NOTES TO CONSOLIDATED FINANCIAL STATEMENTS

 

NOTE 1 - SUMMARY OF SIGNIFICANT ACCOUNTING POLICIES

  

Nature of Operations and Principles of Consolidation: The consolidated financial statements include Poage Bankshares, Inc. (the “Company” or “Poage Bankshares”) and the Company’s wholly owned subsidiary, Town Square Bank (the “Bank”) (which was formerly operated under the name “Home Federal Savings and Loan Association”). The Company’s principal business is the business of the Bank. Inter-company transactions and balances are eliminated in consolidation.

 

The Bank is a federally chartered savings association. The Bank currently serves the financial needs of communities in its market area through its main office located in Ashland, Kentucky and its branch offices located in Flatwoods, South Shore, Louisa, Cannonsburg, Nicholasville, Greenup and Mt. Sterling, Kentucky. The Bank also has a loan production office located in the Cincinnati, Ohio. The Bank’s business involves attracting deposits from the general public and using such deposits, together with other funds, to originate one-to-four family residential mortgage loans, commercial and multi-family real estate loans, construction loans, commercial and industrial loans and consumer loans primarily in its market area which includes the Kentucky counties of Boyd, Greenup, Jessamine, Lawrence, Montgomery, Fayette and Campbell and the Ohio counties of Scioto, Lawrence, Hamilton, Butler, Warren and Clermont.

 

 57 

 

  

Use of Estimates: To prepare financial statements in conformity with accounting principles generally accepted in the United States of America, management makes estimates and assumptions based on available information. These estimates and assumptions affect the amounts reported in the financial statements and the disclosures provided, and actual results could differ.

 

Cash Flows: Cash and cash equivalents include cash, deposits with other financial institutions with maturities fewer than 90 days, and federal funds sold. Net cash flows are reported for customer loan and deposit transactions, interest bearing deposits in other financial institutions, federal funds purchased and sold, and repurchase agreements.

 

Interest Bearing Deposits in Other Financial Institutions: Interest bearing deposits in other financial institutions mature within five year and are carried at cost.

 

Securities: Debt securities are classified as held to maturity and carried at amortized cost when management has the positive intent and ability to hold them to maturity.

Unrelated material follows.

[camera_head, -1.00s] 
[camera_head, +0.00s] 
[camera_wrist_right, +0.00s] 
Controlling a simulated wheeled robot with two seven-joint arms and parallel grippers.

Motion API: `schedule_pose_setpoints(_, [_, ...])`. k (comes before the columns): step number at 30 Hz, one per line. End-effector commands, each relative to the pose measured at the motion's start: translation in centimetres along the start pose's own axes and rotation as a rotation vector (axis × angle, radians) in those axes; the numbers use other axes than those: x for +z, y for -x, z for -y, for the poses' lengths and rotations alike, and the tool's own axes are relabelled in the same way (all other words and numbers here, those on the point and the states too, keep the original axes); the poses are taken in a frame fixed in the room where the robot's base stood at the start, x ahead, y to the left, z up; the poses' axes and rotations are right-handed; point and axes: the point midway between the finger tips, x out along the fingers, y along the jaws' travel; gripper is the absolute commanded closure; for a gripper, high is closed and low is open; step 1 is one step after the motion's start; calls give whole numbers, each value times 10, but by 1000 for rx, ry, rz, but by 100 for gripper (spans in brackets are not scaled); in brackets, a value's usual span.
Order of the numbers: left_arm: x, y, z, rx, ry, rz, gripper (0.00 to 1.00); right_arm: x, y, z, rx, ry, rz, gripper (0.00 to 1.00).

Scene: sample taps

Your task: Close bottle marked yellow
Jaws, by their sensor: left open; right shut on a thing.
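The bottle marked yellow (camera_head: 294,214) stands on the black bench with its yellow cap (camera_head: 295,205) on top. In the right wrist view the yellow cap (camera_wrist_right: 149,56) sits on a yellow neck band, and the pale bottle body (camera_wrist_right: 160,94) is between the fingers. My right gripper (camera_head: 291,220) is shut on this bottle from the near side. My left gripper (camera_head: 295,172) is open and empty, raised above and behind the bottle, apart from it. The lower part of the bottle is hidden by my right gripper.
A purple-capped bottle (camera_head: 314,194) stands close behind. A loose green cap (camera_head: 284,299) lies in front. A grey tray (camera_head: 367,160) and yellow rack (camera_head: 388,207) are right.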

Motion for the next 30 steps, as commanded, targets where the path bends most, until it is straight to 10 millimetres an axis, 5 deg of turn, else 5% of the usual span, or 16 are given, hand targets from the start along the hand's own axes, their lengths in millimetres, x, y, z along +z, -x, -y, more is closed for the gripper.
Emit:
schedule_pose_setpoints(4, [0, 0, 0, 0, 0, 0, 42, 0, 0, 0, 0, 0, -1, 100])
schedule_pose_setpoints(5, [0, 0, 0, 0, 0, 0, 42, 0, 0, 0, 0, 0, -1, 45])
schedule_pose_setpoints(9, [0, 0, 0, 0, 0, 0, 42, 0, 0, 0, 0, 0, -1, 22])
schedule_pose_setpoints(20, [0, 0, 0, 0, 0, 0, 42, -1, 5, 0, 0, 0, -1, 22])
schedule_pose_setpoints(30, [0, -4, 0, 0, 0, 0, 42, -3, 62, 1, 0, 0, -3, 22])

Debt securities are classified as available for sale when they might be sold before maturity. Equity securities with readily determinable fair values are classified as available for sale. Securities available for sale are carried at fair value, with unrealized holding gains and losses reported in other comprehensive income (loss), net of tax.

 

Interest income includes amortization of purchase premium or discount. Premiums and discounts on securities are amortized on the level-yield method without anticipating prepayments, except for mortgage backed securities where prepayments are anticipated. Gains and losses on sales are recorded on the trade date and determined using the specific identification method.

 

Management evaluates securities for other-than-temporary impairment (“OTTI”) on at least a quarterly basis, and more frequently when economic or market conditions warrant such an evaluation.  For securities in an unrealized loss position, management considers the extent and duration of the unrealized loss, and the financial condition and near-term prospects of the issuer. Management also assesses whether it intends to sell, or it is more likely than not that it will be required to sell, a security in an unrealized loss position before recovery of its amortized cost basis. If either of the criteria regarding intent or requirement to sell is met, the entire difference between amortized cost and fair value is recognized as impairment through earnings.  For debt securities that do not meet the aforementioned criteria, the amount of impairment is split into two components as follows: 1) OTTI related to credit loss, which must be recognized in the income statement, and 2) other-than-temporary impairment (OTTI) related to other factors, which is recognized in other comprehensive income.  The credit loss is defined as the difference between the present value of the cash flows expected to be collected and the amortized cost basis. For equity securities, the entire amount of impairment is recognized through earnings.

 

Loans Held for Sale: Mortgage loans originated and intended for sale in the secondary market are carried at the lower of aggregate cost or fair value, as determined by outstanding commitments from investors. Net unrealized losses, if any, are recorded as a valuation allowance and charged to earnings.

 

Mortgage loans held for sale are generally sold with servicing rights retained. The carrying value of mortgage loans sold is reduced by the amount allocated to the servicing right. Gains and losses on sales of mortgage loans are based on the difference between the selling price and the carrying value of the related loan sold.

 

Loans: Loans that management has the intent and ability to hold for the foreseeable future or until maturity or payoff are reported at the principal balance outstanding, net of deferred loan fees and costs, and an allowance for loan losses. Interest income is accrued on the unpaid principal balance. Loan origination fees, net of certain direct origination costs, are deferred and recognized in interest income over the contractual life of the loan using the level-yield method without anticipating prepayments.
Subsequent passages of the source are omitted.